── Excerpted records
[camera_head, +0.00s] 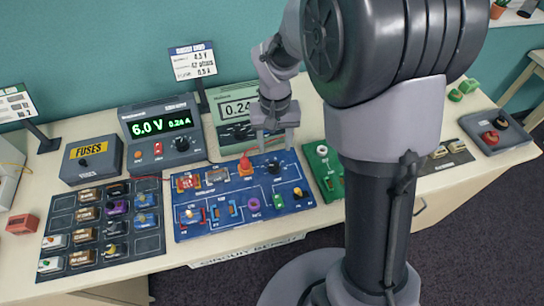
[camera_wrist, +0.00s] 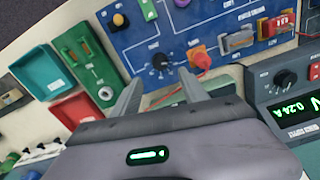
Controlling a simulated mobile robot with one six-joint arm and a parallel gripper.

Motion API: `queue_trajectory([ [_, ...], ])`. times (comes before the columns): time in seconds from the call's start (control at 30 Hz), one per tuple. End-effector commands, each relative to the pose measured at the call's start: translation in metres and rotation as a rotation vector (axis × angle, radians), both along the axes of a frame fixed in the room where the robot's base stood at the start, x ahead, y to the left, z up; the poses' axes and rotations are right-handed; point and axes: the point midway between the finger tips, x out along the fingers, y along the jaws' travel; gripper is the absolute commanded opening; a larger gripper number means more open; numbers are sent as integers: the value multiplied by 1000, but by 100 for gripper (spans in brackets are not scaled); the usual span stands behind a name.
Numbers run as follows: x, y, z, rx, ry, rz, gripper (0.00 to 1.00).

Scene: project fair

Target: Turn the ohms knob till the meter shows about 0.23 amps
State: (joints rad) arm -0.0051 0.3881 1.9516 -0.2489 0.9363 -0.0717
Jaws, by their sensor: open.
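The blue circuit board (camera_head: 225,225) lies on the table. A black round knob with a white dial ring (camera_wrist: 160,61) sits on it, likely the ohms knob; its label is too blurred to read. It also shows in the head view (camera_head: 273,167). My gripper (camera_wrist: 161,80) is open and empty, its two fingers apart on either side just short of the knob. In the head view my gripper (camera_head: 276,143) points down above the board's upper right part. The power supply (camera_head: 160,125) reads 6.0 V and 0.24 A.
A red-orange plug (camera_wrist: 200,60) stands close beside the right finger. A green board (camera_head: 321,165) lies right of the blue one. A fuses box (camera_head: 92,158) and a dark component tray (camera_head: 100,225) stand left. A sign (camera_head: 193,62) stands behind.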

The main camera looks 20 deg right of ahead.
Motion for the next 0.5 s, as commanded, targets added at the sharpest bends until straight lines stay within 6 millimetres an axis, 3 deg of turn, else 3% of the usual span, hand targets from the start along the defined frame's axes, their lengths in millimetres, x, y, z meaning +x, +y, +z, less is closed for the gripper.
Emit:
────
── Excerpted records
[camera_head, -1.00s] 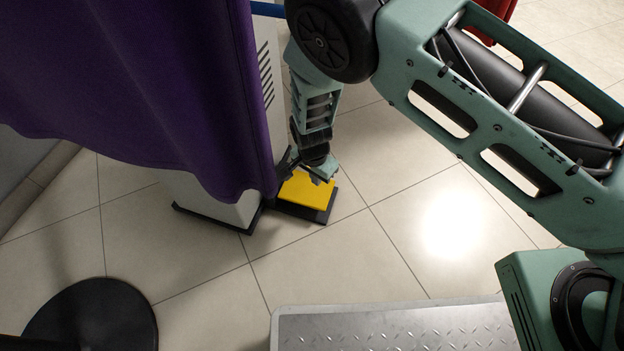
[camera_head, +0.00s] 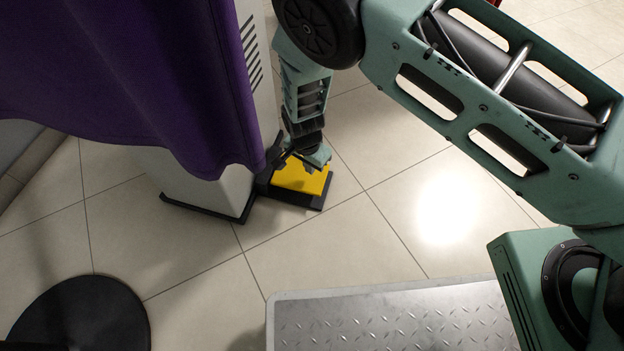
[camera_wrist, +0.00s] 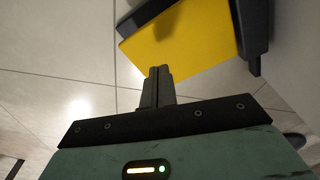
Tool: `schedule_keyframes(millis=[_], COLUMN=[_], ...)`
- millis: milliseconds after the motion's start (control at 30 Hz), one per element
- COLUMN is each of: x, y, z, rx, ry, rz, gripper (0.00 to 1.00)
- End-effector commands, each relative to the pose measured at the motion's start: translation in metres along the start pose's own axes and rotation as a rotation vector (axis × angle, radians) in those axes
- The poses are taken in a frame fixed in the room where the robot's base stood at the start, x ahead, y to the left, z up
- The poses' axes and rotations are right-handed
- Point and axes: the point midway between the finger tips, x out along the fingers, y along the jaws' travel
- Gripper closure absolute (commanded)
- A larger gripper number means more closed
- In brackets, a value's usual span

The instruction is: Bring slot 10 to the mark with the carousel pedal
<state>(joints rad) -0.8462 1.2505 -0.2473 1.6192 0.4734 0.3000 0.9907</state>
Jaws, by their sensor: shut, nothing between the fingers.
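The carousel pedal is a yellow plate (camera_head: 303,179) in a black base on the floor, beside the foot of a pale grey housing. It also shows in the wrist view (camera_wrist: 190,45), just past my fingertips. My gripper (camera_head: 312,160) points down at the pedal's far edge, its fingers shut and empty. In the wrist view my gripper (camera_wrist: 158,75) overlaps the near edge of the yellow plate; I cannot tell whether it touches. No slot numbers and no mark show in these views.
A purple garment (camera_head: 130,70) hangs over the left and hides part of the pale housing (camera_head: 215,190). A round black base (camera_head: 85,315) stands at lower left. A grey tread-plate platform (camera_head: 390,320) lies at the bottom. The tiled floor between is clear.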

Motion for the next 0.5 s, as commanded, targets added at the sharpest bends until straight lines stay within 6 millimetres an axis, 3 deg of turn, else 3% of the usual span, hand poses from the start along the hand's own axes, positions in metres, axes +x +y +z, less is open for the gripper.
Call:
────
── Excerpted records
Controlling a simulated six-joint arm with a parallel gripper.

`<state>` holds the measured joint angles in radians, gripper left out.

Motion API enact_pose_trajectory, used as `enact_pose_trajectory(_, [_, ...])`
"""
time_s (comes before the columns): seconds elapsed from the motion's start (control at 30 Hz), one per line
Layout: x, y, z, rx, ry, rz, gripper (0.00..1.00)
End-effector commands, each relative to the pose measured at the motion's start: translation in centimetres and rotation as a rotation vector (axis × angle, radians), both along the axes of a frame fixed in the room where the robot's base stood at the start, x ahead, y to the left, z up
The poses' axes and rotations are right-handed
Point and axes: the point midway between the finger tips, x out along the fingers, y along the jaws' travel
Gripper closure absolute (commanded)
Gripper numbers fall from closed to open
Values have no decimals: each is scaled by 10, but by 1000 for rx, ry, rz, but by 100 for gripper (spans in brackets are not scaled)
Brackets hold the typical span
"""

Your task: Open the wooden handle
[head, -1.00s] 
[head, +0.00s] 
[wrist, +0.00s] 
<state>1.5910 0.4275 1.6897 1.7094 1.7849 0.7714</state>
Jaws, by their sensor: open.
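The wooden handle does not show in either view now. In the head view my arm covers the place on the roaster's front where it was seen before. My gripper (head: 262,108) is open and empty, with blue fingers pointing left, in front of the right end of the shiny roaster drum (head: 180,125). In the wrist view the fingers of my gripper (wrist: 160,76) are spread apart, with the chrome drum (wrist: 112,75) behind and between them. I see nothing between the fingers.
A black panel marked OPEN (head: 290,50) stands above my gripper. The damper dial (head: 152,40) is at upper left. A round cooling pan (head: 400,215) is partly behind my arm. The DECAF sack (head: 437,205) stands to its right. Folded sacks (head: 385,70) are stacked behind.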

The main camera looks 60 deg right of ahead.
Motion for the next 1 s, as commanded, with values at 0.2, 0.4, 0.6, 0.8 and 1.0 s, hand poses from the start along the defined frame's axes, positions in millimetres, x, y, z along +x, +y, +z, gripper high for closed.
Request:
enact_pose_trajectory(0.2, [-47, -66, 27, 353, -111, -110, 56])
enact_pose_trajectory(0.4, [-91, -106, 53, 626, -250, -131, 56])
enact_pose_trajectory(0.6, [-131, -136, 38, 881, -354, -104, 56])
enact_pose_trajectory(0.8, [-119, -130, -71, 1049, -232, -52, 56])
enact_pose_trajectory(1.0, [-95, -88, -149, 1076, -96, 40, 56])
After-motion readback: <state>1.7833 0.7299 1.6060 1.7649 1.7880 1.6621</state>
────
Pull out every line of the records above that contains the word "else".

Motion for the next 0.5 s, as commanded, targets added at the sharpest bends until straight lines stay within 6 millimetres an axis, 3 deg of turn, else 3% of the usual span, hand targets from the start along the defined frame's axes, their lengths in millimetres, x, y, z meaning +x, +y, +z, less is closed for the gripper.
Motion for the next 0.5 s, as commanded, targets added at the sharpest bends until straight lines stay within 6 millimetres an axis, 3 deg of turn, else 3% of the usual span, hand poses from the start along the hand's own axes, positions in metres, axes +x +y +z, less is open for the gripper.

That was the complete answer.